We now see that this view was certainly not historical church teaching; nor the view of a leading Vatican II conservative such as Ottaviani; nor the view, at least officially, of the leading progressives who took charge of the final drafting of the declaration on religious liberty and its official interpretation; nor the view of Jacques Maritain and his school, to which Paul VI belonged, and at whose bidding Dignitatis Humanae was being thus redrafted and officially explained. That is quite a consensus against Storck, whose striking amnesia regarding historical church teaching about the church as the unique potestas not only for her own regulation but for the good of religion on this earth is unfortunately now all too common among Catholics.

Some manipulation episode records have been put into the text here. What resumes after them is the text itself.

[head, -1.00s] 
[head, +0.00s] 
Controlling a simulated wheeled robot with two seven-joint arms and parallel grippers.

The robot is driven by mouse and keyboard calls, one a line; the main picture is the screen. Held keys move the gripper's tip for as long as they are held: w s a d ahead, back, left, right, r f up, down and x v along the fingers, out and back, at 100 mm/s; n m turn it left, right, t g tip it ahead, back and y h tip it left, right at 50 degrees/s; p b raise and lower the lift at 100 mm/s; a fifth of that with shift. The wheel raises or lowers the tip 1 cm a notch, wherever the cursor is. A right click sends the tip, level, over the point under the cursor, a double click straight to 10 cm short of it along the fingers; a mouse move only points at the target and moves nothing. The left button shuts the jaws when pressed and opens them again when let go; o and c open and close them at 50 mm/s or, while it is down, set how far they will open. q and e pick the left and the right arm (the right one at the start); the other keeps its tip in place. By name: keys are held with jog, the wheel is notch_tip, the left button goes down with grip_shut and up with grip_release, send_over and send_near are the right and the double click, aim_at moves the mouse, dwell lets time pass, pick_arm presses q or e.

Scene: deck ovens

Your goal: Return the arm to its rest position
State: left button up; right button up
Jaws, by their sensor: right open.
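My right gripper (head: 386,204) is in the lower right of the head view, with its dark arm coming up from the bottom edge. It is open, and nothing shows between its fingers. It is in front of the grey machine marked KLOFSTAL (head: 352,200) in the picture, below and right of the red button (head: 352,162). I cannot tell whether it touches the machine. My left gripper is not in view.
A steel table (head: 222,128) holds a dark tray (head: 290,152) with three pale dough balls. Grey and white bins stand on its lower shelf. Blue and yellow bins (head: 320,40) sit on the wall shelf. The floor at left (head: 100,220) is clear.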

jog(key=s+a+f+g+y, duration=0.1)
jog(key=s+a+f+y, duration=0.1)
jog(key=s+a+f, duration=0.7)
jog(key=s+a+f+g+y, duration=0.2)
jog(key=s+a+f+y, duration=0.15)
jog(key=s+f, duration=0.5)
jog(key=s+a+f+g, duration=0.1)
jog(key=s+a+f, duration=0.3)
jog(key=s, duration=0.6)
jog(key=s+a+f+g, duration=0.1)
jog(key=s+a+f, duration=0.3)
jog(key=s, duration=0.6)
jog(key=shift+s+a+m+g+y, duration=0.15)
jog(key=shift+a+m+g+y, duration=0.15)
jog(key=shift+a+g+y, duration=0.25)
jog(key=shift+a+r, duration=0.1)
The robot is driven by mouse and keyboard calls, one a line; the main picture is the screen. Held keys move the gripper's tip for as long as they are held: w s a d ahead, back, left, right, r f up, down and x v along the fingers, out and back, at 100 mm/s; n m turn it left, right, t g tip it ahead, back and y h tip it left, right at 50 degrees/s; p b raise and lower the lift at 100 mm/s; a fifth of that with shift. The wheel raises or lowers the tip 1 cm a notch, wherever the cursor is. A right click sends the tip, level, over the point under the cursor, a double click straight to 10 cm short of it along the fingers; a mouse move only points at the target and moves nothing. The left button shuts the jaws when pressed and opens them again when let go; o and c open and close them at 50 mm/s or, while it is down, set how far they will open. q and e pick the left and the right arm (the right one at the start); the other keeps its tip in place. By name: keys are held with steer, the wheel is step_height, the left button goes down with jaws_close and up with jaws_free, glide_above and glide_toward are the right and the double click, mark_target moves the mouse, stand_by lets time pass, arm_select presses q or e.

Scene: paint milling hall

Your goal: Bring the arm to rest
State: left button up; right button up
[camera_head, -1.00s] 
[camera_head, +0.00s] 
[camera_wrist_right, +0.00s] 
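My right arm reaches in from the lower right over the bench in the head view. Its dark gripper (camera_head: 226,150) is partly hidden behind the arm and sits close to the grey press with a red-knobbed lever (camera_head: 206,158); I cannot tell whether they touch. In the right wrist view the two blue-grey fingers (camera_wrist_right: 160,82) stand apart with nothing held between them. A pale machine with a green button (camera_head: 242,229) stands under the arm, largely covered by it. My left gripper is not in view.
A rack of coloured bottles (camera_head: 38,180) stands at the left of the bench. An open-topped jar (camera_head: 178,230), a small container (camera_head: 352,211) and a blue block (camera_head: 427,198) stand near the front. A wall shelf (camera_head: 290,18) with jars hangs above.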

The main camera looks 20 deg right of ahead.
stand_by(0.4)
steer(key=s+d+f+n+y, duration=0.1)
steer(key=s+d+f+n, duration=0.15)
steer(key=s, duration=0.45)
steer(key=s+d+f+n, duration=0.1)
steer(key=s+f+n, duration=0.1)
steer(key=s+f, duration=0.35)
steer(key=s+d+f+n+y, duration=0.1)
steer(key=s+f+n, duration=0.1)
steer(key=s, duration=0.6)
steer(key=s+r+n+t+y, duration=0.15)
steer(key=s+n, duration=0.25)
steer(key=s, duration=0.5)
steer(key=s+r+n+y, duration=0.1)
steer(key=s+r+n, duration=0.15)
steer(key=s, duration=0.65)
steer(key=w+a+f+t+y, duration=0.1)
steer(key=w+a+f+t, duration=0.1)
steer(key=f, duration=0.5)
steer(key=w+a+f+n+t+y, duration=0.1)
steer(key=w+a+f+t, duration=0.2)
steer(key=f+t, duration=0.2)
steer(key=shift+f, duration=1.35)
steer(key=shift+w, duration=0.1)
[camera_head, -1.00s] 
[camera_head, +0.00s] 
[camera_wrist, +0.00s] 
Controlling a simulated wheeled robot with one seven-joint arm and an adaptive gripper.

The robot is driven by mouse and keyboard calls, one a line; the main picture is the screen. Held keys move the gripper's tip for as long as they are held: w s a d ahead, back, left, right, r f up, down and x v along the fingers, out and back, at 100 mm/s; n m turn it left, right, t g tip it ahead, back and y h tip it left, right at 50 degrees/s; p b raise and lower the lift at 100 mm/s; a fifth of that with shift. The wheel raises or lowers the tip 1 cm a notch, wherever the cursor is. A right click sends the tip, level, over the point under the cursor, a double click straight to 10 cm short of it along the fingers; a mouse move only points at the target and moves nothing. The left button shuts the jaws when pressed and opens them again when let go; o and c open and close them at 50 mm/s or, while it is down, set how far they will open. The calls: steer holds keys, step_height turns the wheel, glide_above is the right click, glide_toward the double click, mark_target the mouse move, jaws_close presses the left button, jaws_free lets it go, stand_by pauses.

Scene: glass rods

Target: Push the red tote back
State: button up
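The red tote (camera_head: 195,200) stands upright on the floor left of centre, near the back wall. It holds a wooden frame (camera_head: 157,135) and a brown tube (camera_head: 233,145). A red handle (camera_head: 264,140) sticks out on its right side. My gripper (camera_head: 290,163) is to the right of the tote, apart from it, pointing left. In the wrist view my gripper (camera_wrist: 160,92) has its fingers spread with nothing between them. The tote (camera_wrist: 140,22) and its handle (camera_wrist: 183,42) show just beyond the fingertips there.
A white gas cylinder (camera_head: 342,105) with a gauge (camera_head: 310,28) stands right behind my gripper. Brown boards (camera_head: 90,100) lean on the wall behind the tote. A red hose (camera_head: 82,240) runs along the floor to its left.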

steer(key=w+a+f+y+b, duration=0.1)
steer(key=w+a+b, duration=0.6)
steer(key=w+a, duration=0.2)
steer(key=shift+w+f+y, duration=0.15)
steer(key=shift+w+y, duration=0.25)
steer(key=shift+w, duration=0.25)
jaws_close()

  1. Citing Ci Riesce Storck presents Pius XII as supposedly opposing Suarez. From the passage cited, it is not clear why. Pius XII observes that God may ‘communicate’ a right to the state to restrict religious error. Indeed he might, but this hardly rules out that the right might be communicated via the church to the state as minister. Storck puts weight on Pius talking merely of political rulers being guided by the church in deciding whether to enforce truth, not explicitly of their being subject to ecclesial permission. But the address is clearly not an exact juridical treatise. Pius might effectively be permitting Catholic rulers to use their own political judgment in hard cases on ecclesial advice. If Suarez’s juridically precise account really had been rejected by Pius XII, Ottaviani would certainly not have been presenting Suarez as a sure guide to the magisterium in this area in a standard manual while helping run the Holy Office.